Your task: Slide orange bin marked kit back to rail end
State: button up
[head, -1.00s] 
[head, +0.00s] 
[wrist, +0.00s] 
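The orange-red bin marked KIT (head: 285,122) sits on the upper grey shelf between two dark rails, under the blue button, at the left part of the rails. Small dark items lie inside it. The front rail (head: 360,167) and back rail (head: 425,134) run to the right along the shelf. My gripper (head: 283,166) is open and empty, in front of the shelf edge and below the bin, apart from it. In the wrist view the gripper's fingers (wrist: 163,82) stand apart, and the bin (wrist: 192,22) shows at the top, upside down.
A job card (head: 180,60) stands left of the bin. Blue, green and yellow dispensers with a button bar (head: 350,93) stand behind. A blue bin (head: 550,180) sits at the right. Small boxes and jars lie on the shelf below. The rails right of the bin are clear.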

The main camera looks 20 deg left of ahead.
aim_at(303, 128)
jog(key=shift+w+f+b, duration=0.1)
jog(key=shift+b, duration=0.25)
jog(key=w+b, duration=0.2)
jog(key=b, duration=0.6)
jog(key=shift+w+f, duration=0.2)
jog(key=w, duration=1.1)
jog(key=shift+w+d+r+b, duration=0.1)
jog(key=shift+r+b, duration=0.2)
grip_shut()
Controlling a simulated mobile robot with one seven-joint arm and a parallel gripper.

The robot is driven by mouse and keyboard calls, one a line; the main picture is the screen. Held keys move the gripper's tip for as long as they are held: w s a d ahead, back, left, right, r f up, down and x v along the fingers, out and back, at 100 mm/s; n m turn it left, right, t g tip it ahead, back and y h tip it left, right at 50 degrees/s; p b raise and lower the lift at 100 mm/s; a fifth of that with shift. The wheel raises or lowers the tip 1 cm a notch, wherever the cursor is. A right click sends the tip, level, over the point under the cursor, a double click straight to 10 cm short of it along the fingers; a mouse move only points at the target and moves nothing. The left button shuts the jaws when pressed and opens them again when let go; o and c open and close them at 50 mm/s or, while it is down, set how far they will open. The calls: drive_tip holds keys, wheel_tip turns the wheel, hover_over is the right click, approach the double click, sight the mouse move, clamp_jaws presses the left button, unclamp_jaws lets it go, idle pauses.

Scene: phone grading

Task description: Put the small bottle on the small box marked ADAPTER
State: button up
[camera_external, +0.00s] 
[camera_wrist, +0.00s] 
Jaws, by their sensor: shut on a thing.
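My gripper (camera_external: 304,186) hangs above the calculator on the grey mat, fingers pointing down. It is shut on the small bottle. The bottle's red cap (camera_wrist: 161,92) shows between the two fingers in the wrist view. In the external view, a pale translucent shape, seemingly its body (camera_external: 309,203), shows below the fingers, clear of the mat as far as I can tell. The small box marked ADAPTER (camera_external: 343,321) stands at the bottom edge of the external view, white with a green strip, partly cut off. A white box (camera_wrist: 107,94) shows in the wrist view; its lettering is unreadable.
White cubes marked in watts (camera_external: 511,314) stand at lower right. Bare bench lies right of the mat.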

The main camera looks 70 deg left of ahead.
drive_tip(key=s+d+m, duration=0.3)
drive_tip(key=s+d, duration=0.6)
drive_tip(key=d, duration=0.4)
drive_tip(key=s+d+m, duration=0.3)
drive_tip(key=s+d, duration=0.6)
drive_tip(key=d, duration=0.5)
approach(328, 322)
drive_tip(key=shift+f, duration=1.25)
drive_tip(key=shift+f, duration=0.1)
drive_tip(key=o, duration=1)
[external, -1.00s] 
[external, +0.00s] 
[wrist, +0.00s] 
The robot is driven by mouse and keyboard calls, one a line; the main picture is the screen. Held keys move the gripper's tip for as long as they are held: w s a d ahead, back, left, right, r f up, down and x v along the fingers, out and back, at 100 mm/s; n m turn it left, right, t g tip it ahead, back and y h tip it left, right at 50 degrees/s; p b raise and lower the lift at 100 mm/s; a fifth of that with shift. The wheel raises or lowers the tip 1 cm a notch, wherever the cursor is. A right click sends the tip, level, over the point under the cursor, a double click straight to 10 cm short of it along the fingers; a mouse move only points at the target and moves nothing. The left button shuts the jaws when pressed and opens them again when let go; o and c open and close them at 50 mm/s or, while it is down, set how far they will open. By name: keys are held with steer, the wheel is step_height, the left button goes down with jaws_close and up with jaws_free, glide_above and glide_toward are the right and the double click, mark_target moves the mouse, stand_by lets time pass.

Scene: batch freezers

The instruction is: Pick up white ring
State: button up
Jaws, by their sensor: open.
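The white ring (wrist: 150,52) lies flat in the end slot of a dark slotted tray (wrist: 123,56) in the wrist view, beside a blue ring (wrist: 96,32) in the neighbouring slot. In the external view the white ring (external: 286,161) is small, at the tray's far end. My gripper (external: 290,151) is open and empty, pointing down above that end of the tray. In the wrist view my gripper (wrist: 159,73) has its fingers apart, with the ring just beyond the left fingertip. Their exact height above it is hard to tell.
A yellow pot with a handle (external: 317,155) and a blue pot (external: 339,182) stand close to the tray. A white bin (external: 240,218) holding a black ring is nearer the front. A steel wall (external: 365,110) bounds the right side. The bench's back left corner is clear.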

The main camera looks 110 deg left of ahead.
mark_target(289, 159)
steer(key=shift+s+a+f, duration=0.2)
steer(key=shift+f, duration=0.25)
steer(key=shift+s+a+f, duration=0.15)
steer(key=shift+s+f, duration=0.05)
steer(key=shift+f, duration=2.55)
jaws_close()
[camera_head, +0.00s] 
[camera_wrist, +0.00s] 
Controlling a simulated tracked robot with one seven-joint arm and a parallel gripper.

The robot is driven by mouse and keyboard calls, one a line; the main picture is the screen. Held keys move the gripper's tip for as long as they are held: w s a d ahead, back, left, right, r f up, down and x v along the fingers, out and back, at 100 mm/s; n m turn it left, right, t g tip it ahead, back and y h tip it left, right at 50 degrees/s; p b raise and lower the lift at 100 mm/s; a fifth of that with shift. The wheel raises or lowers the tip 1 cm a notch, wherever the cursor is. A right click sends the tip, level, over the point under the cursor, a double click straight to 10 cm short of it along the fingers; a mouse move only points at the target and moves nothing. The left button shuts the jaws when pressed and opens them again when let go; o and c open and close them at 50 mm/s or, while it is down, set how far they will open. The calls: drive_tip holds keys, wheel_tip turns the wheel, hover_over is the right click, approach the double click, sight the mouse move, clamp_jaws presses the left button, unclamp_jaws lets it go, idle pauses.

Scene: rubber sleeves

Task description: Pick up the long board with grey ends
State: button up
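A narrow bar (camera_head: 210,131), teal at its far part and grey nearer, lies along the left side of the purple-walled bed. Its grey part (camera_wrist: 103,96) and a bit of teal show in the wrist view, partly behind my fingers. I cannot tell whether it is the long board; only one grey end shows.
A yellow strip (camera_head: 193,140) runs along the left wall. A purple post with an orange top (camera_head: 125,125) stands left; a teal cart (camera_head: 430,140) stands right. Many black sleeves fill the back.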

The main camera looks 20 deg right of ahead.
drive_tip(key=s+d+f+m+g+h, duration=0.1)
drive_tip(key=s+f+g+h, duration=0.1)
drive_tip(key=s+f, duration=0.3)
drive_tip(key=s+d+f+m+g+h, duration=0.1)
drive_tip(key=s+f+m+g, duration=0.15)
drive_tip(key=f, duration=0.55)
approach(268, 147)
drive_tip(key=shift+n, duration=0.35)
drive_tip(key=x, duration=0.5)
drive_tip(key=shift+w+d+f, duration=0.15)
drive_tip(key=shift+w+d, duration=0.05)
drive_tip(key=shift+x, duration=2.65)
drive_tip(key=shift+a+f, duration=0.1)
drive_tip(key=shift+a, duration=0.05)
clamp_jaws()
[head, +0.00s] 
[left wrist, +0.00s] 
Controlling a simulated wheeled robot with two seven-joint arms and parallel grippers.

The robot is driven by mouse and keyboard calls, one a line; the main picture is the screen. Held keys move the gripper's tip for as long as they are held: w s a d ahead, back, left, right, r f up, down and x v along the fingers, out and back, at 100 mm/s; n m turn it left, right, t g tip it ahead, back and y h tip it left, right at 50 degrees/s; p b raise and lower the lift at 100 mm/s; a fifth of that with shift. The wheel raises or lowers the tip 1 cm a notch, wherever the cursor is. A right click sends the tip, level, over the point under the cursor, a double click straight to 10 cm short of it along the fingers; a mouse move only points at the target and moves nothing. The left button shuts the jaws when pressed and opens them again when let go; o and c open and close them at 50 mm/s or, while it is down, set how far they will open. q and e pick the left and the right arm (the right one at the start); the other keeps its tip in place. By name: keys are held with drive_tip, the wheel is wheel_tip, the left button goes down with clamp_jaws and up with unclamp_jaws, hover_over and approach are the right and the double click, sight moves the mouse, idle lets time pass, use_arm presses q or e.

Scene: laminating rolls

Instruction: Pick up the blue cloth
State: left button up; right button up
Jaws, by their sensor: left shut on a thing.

━━━━━━

**DIRECTION:** Find every line in the records that contains the word "seven"; copy those lines.

**RESPONSE TO THE EXERCISE:**
Controlling a simulated mobile robot with one seven-joint arm and a parallel gripper.
Controlling a simulated tracked robot with one seven-joint arm and a parallel gripper.
Controlling a simulated wheeled robot with two seven-joint arms and parallel grippers.

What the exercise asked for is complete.